The function is $f(u) = \tan^{-1}(u)$.
The secant is between the points $(x,\tan^{-1}(x))$ and $(y,\tan^{-1}(y))$.
The slope $m$ of the secant is the slope of the line between these two points:
$$|m|=|(\tan^{-1}(y)-\tan^{-1}(x))/(y-x)|=|\tan^{-1}(y)-\tan^{-1}(x)|/|y-x|$$
Assume the parallel tangent at $u =\xi$.
The slope of the tangent is
$$|m|=\left|\frac{d}{du} f(u)\vert_{u=\xi}\right| = \left|\frac{d}{du} \tan^{-1}(u)\vert_{u=\xi}\right| = \left|\frac{1}{1+u^2}\vert_{u=\xi}\right|= \left|\frac{1}{1+\xi^2}\right| = 1/|1+\xi^2|$$
Having two expressions for $|m|$ we set them equal, because $|m| = |m|$ $$|\tan^{-1}(y)-\tan^{-1}(x)|/|y-x| = 1/|1+\xi^2| $$
This means
$$|\tan^{-1}(y)-\tan^{-1}(x)| = |y-x|/|1+\xi^2| $$
or (because $|a-b| = |b-a|$ for any two real numbers $a$ and $b$)

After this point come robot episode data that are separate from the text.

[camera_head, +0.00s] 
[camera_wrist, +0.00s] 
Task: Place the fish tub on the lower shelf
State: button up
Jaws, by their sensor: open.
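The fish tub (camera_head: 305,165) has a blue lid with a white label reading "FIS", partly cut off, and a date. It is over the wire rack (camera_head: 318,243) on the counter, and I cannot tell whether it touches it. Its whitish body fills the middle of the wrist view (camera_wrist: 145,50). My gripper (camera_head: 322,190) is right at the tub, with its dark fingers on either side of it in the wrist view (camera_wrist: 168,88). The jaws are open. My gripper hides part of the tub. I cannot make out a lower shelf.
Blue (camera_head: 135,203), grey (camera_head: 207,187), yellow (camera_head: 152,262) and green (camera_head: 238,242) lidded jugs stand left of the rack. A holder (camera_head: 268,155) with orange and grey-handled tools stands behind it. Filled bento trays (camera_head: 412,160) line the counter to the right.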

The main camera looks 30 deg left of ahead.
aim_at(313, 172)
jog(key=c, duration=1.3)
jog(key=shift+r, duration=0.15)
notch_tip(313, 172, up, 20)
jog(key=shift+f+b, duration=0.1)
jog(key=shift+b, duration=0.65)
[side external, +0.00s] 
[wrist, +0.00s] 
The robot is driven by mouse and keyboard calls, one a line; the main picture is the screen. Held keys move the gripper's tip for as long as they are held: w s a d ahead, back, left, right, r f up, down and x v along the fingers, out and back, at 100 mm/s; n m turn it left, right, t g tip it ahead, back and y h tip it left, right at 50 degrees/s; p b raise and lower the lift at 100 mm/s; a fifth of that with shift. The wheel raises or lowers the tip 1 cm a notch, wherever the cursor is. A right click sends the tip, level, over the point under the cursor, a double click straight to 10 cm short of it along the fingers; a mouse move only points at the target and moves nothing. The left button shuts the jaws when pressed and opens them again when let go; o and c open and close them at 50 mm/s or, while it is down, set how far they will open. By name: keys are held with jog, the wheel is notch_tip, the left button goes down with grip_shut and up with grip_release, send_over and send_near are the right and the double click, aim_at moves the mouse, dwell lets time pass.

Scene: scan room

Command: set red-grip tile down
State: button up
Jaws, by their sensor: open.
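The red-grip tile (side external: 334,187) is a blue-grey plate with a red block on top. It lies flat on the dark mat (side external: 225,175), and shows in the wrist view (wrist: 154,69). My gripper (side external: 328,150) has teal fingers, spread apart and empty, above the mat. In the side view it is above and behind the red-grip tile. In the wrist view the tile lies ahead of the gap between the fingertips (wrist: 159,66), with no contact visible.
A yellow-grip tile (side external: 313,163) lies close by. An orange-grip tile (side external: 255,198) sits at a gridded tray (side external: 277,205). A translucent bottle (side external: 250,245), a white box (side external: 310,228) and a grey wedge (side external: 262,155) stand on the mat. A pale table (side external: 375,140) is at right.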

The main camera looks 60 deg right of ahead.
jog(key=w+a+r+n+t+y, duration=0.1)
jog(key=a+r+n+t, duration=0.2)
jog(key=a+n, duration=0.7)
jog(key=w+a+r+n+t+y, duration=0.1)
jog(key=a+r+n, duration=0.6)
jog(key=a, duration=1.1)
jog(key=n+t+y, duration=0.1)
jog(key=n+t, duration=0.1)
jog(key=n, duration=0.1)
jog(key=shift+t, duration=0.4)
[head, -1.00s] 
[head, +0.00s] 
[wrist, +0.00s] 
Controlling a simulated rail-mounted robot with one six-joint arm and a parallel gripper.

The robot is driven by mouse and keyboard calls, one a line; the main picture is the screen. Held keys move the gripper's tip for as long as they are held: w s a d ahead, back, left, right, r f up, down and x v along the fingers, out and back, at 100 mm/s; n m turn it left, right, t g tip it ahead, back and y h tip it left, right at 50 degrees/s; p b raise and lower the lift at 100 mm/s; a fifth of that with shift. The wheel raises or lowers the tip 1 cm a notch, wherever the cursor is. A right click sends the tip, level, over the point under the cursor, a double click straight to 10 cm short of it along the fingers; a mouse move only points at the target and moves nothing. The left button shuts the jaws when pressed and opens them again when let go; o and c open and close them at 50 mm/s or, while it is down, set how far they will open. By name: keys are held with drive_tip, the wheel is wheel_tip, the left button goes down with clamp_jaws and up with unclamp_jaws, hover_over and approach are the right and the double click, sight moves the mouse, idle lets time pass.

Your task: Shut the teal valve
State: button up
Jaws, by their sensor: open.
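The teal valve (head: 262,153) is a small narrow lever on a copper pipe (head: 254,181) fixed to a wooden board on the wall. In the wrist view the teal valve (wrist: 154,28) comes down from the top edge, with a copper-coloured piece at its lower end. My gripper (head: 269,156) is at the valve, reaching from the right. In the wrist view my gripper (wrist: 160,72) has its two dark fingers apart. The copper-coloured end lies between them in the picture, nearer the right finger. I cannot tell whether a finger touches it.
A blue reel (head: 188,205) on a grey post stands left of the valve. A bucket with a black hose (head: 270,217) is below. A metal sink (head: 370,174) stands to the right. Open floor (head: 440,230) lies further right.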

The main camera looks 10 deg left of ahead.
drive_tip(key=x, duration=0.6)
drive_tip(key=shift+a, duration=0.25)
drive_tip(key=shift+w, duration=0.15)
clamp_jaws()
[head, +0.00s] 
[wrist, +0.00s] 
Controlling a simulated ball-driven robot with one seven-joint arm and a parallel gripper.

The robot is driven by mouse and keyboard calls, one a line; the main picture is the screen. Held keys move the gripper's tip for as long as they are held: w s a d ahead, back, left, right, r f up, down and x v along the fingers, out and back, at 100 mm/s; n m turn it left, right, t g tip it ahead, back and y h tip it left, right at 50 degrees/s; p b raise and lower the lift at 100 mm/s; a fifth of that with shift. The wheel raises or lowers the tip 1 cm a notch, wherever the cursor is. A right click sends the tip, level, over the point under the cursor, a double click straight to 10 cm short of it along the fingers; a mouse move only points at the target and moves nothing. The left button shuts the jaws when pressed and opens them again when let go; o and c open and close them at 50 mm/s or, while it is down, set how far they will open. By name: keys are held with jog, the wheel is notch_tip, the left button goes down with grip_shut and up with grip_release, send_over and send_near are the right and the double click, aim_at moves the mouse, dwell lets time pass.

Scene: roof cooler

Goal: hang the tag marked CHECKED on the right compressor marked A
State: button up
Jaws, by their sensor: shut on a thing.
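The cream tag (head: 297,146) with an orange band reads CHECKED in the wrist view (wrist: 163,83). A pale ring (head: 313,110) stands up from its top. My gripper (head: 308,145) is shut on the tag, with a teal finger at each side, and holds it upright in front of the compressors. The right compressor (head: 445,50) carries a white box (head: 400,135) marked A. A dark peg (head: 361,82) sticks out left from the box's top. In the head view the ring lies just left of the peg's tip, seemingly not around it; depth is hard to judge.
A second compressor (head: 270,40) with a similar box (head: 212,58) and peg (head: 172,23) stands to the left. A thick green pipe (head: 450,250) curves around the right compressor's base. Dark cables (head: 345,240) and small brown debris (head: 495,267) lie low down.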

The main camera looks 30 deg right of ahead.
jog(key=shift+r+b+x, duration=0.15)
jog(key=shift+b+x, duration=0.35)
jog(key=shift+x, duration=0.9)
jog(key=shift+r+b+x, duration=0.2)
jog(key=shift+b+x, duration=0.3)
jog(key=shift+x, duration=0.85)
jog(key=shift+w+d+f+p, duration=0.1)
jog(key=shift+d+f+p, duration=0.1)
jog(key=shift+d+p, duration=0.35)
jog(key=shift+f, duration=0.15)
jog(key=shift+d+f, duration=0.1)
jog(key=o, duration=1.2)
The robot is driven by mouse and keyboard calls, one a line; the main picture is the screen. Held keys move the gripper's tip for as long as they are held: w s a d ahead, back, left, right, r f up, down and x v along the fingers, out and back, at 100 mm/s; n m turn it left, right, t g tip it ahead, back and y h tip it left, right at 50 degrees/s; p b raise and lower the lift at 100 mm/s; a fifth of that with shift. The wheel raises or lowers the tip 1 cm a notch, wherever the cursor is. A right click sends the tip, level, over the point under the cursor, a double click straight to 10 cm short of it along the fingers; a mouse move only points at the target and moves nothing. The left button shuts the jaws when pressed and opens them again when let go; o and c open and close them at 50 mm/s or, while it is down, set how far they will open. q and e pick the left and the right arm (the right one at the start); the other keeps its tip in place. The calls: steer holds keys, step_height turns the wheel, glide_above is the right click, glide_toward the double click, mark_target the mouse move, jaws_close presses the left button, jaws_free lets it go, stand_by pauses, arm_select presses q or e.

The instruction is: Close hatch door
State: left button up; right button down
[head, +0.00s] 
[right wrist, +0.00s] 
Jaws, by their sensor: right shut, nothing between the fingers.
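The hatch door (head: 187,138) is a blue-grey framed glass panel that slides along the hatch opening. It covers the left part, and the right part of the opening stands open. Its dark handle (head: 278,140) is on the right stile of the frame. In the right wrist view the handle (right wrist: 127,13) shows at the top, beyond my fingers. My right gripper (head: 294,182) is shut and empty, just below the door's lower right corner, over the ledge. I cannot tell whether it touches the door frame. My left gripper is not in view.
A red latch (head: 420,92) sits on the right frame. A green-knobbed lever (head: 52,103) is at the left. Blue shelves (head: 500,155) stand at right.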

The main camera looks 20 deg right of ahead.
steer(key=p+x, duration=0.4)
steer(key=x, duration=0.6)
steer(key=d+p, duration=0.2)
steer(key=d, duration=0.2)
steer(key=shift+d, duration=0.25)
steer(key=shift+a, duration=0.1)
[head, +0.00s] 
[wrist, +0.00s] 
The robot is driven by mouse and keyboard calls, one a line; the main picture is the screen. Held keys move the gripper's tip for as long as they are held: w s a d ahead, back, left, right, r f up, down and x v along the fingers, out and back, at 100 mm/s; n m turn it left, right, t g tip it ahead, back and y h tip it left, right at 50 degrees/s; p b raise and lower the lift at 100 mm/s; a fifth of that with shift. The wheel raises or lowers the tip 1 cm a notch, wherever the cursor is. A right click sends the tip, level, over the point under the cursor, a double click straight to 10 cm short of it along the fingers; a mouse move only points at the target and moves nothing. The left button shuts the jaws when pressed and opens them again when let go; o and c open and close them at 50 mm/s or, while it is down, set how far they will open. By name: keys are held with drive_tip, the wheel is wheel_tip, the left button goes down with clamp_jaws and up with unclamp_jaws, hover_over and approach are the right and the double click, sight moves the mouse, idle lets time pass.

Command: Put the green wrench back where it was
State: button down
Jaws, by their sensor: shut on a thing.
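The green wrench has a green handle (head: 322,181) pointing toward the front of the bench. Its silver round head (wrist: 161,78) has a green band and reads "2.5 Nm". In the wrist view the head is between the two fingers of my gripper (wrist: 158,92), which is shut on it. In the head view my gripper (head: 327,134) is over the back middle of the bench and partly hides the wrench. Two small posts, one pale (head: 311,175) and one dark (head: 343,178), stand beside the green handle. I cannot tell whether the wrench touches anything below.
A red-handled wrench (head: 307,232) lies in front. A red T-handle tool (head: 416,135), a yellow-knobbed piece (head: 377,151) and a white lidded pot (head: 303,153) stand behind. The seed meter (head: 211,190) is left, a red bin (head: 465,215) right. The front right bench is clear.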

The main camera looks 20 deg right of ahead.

$$|\tan^{-1}(x)-\tan^{-1}(y)| = |x-y|/|1+\xi^2| $$
If $\xi = 0$, then $$|\tan^{-1}(x)-\tan^{-1}(y)| = |x-y| $$
If $\xi \neq 0$, then $|1+\xi^2| = 1+\xi^2 > 1$ and $$|\tan^{-1}(x)-\tan^{-1}(y)| < |x-y| $$
In total, we proved that
$$|\tan^{-1}(x)-\tan^{-1}(y)| \leq |x-y| $$
The comments from Bumblebee and Maximilian Janisch are right. The mean value theorem states that given $[x,y]$, there is $c \in (x,y)$ such that $\arctan'(c) = \frac{\arctan(y) - \arctan(x)}{y - x}$. Since $\arctan'(x) = \frac{1}{1 + x^2}$, you have $\frac{1}{1 + c^2} = \frac{\arctan(y) - \arctan(x)}{y - x}$. Now, $\frac{1}{1 + c^2} \leq 1$, $\frac{\arctan(y) - \arctan(x)}{y - x} \leq 1$, which rearranges to $\arctan(y) - \arctan(x) \leq y - x$. The inequality still holds when you take the absolute value of both sides.